## LISTED RECORDS
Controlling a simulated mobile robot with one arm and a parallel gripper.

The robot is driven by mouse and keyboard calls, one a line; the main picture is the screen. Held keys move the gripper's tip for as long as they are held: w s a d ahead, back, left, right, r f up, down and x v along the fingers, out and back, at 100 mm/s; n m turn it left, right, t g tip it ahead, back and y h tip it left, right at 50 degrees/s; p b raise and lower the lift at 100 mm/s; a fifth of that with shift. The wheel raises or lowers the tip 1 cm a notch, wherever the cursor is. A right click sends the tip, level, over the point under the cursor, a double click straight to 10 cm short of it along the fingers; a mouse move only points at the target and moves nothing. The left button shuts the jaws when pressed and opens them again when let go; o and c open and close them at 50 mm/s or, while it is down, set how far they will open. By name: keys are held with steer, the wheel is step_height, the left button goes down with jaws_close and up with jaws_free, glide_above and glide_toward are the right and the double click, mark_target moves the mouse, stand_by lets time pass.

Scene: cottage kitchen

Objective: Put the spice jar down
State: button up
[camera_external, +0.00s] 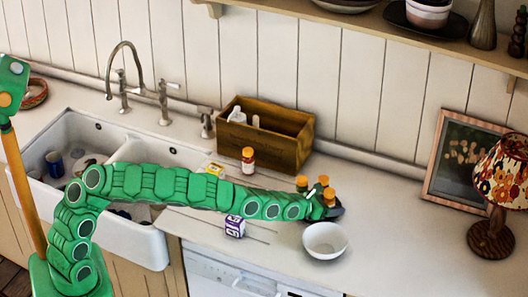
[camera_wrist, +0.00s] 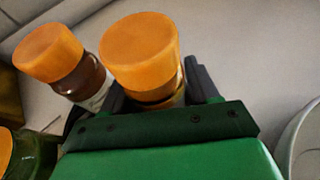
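A spice jar with an orange cap (camera_wrist: 140,48) stands between the two fingers of my gripper (camera_wrist: 160,88) in the wrist view, and the fingers sit close against its sides. In the external view my gripper (camera_external: 328,209) is low over the right part of the counter, with the orange cap of the jar (camera_external: 329,195) showing there. The arm hides the jar's lower part, so I cannot tell if its base touches the counter.
A second orange-capped jar (camera_wrist: 55,58) is close on the left; a green jar (camera_wrist: 28,155) shows lower left. A white bowl (camera_external: 325,240) is just in front. Counter right of the bowl is clear.

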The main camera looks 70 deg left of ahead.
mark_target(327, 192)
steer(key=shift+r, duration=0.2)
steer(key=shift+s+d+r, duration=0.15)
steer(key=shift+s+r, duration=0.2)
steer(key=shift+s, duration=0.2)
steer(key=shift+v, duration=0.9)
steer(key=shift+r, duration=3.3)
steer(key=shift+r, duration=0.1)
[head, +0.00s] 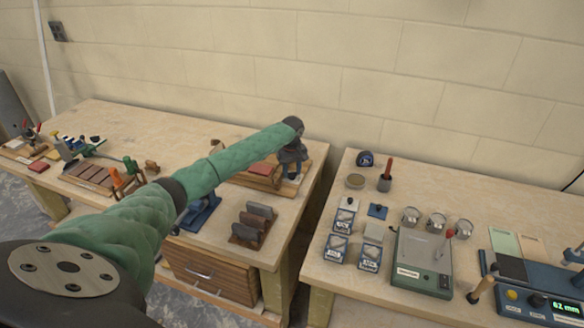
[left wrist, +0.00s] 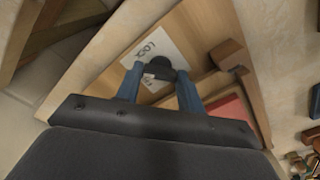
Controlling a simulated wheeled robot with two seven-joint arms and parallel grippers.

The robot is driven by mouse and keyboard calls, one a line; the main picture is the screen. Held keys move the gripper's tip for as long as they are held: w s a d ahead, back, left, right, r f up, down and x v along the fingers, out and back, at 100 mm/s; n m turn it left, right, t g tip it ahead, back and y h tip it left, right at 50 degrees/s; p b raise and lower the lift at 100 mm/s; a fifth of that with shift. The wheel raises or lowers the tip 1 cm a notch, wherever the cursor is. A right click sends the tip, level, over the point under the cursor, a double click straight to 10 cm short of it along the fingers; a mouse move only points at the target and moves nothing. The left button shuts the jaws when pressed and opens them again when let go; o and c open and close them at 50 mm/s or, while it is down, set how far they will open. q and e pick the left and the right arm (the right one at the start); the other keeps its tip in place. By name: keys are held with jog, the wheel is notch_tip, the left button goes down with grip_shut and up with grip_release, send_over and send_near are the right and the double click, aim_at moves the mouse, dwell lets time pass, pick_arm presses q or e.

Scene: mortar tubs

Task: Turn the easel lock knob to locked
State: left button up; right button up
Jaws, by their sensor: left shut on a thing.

## INSTRUCTIONS FOR THE TASK
None of the pictures should appear; repeat the records exactly otherwise.

## THE OUTPUT
Controlling a simulated mobile robot with one arm and a parallel gripper.

The robot is driven by mouse and keyboard calls, one a line; the main picture is the screen. Held keys move the gripper's tip for as long as they are held: w s a d ahead, back, left, right, r f up, down and x v along the fingers, out and back, at 100 mm/s; n m turn it left, right, t g tip it ahead, back and y h tip it left, right at 50 degrees/s; p b raise and lower the lift at 100 mm/s; a fifth of that with shift. The wheel raises or lowers the tip 1 cm a notch, wherever the cursor is. A right click sends the tip, level, over the point under the cursor, a double click straight to 10 cm short of it along the fingers; a mouse move only points at the target and moves nothing. The left button shuts the jaws when pressed and opens them again when let go; o and c open and close them at 50 mm/s or, while it is down, set how far they will open. By name: keys are held with steer, the wheel is step_height, the left button goes down with jaws_close and up with jaws_free, glide_above and glide_toward are the right and the double click, mark_target moves the mouse, stand_by lets time pass.

Scene: cottage kitchen

Objective: Put the spice jar down
State: button up
[camera_external, +0.00s] 
[camera_wrist, +0.00s] 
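A spice jar with an orange cap (camera_wrist: 140,48) stands between the two fingers of my gripper (camera_wrist: 160,88) in the wrist view, and the fingers sit close against its sides. In the external view my gripper (camera_external: 328,209) is low over the right part of the counter, with the orange cap of the jar (camera_external: 329,195) showing there. The arm hides the jar's lower part, so I cannot tell if its base touches the counter.
A second orange-capped jar (camera_wrist: 55,58) is close on the left; a green jar (camera_wrist: 28,155) shows lower left. A white bowl (camera_external: 325,240) is just in front. Counter right of the bowl is clear.

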The main camera looks 70 deg left of ahead.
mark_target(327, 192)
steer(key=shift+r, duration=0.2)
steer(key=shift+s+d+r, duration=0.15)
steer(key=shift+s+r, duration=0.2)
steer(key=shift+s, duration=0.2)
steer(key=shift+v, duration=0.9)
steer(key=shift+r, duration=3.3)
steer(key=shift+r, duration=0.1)
[head, +0.00s] 
[left wrist, +0.00s] 
Controlling a simulated wheeled robot with two seven-joint arms and parallel grippers.

The robot is driven by mouse and keyboard calls, one a line; the main picture is the screen. Held keys move the gripper's tip for as long as they are held: w s a d ahead, back, left, right, r f up, down and x v along the fingers, out and back, at 100 mm/s; n m turn it left, right, t g tip it ahead, back and y h tip it left, right at 50 degrees/s; p b raise and lower the lift at 100 mm/s; a fifth of that with shift. The wheel raises or lowers the tip 1 cm a notch, wherever the cursor is. A right click sends the tip, level, over the point under the cursor, a double click straight to 10 cm short of it along the fingers; a mouse move only points at the target and moves nothing. The left button shuts the jaws when pressed and opens them again when let go; o and c open and close them at 50 mm/s or, while it is down, set how far they will open. q and e pick the left and the right arm (the right one at the start); the other keeps its tip in place. By name: keys are held with jog, the wheel is notch_tip, the left button goes down with grip_shut and up with grip_release, send_over and send_near are the right and the double click, aim_at moves the mouse, dwell lets time pass, pick_arm presses q or e.

Scene: mortar tubs

Task: Turn the easel lock knob to locked
State: left button up; right button up
Jaws, by their sensor: left shut on a thing.

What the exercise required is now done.